Operational Profile: Tapping Underpenetrated Micro-MSMEs
| Operational Metric | Company Standings | Strategic Advantage |
| Asset Size & Target | ₹7,000 Crore AUM | Categorized as a middle-layer NBFC explicitly catering to the unorganized micro-MSME sector. |
| Loan Granularity | ~₹2 Lakh Ticket Size | Extremely small, highly fragmented loan distribution reduces macroeconomic default risks. |
| Sourcing Model | 100% In-House | Completely bypasses third-party agents, utilizing cluster-based underwriting to parse informal cash flows. |
| Geographic Risk | Well Diversified | The top 5 states contribute only 57% of total AUM, compared to a highly concentrated 67%–97% for its closest peers. |
Stock Trend Since Listing
Aye Finance went public on February 16, 2026, and has quickly established itself as a resilient player in the small-cap domain (companies with a market cap below ₹5,000 crore). At its current stock price, Aye holds a market capitalization of approximately ₹3,300 crore.
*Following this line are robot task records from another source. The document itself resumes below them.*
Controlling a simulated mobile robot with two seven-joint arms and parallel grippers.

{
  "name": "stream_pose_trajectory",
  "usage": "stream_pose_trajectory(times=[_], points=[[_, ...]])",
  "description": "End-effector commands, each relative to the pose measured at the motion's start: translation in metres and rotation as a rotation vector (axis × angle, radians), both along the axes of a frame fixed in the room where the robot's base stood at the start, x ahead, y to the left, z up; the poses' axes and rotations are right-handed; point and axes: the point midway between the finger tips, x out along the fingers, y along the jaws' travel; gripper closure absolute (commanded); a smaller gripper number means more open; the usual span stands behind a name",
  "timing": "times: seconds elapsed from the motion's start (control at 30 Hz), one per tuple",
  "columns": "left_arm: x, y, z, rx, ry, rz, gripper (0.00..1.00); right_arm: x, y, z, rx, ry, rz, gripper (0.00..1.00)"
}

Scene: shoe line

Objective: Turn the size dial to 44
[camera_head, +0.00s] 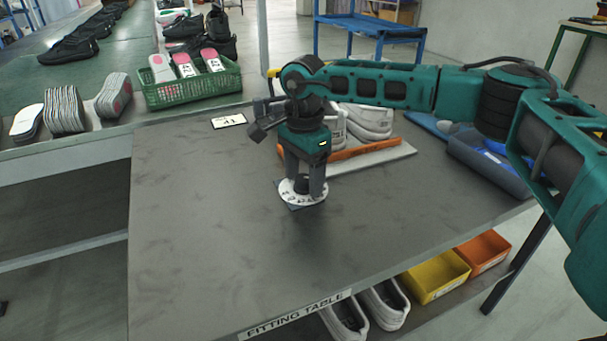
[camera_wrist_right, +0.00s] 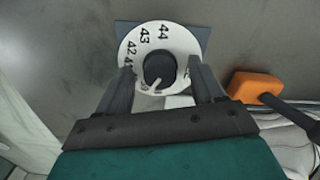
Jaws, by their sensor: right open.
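The size dial is a white disc (camera_head: 292,198) on a blue-grey plate on the fitting table, with a black knob (camera_head: 302,184) in its middle. In the right wrist view, the disc (camera_wrist_right: 176,38) shows 42, 43 and 44 along its upper left and top. A pale mark lies at the lower left of the knob (camera_wrist_right: 158,66); I cannot tell which number it points at. My right gripper (camera_head: 304,187) points down over the dial. Its open fingers (camera_wrist_right: 161,75) stand on both sides of the knob, with gaps. My left gripper is out of view.
A printed card (camera_head: 229,120) lies at the table's back left. White shoes (camera_head: 370,121) and an orange-handled tool stand behind the dial. A green crate (camera_head: 190,89) with insoles is on the bench at left. The table's front left is clear.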

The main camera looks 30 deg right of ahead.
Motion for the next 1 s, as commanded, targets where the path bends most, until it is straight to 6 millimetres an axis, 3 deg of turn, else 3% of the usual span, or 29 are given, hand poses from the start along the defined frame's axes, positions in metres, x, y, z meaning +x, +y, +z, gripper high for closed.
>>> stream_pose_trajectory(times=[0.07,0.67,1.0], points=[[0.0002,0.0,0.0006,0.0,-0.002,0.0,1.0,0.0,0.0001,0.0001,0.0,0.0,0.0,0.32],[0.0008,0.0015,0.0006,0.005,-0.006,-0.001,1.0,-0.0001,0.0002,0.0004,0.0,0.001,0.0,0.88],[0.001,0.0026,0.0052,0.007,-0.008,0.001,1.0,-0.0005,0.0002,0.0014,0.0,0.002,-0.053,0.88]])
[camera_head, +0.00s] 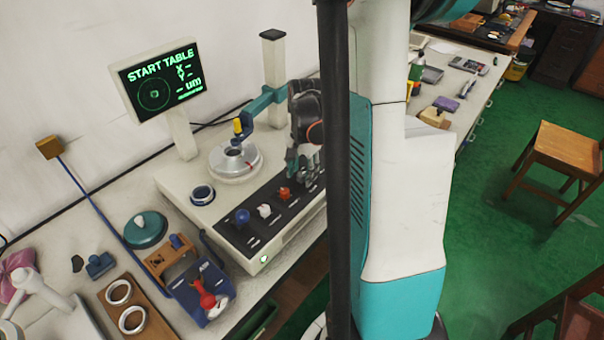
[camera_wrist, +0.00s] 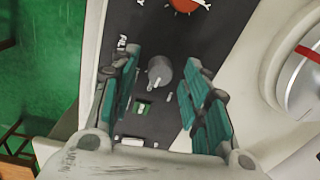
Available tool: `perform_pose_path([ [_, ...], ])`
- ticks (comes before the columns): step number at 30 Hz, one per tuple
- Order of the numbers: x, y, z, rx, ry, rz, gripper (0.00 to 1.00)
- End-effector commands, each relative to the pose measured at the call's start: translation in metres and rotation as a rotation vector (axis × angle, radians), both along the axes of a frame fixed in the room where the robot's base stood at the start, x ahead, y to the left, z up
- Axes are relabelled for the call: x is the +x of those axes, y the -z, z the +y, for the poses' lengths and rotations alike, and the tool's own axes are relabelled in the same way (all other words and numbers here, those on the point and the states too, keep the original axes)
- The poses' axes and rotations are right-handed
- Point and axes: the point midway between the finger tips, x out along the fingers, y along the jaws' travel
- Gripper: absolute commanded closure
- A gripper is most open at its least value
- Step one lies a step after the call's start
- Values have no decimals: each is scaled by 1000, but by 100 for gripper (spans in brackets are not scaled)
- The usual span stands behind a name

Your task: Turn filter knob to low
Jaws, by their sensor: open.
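A grey knob (camera_wrist: 158,71) with a pale pointer ridge stands on the dark control panel (camera_wrist: 150,30) in the wrist view. Partly readable lettering beside it looks like the start of "filter". My gripper (camera_wrist: 161,62) is open, with its green-padded fingers on either side of the knob and visible gaps to both. I cannot tell how far down the fingers reach. In the head view my gripper (camera_head: 302,165) is over the right end of the panel and hides the grey knob. The knob's setting is not readable.
A red knob (camera_head: 284,193), a white knob (camera_head: 264,211) and a blue knob (camera_head: 242,216) line the panel. A round metal table (camera_head: 235,165) stands behind them under a teal arm. A screen (camera_head: 159,81) reads "START TABLE". A small green-lit element (camera_wrist: 143,108) is near the grey knob.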

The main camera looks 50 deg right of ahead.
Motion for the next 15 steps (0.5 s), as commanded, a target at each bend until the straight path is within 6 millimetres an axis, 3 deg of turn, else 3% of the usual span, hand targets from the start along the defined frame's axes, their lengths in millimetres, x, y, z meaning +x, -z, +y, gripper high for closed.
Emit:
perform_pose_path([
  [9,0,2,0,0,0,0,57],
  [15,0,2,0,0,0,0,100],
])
The stock has demonstrated strong outperformance against broader market trends. Over the past month, it has gained 13% in value, even as the benchmark Sensex slipped 4%. The stock is currently consolidating mid-way between its historic record low of ₹88.40 (touched on April 2, 2026) and its all-time peak of ₹161.50, which it achieved earlier this month on May 11.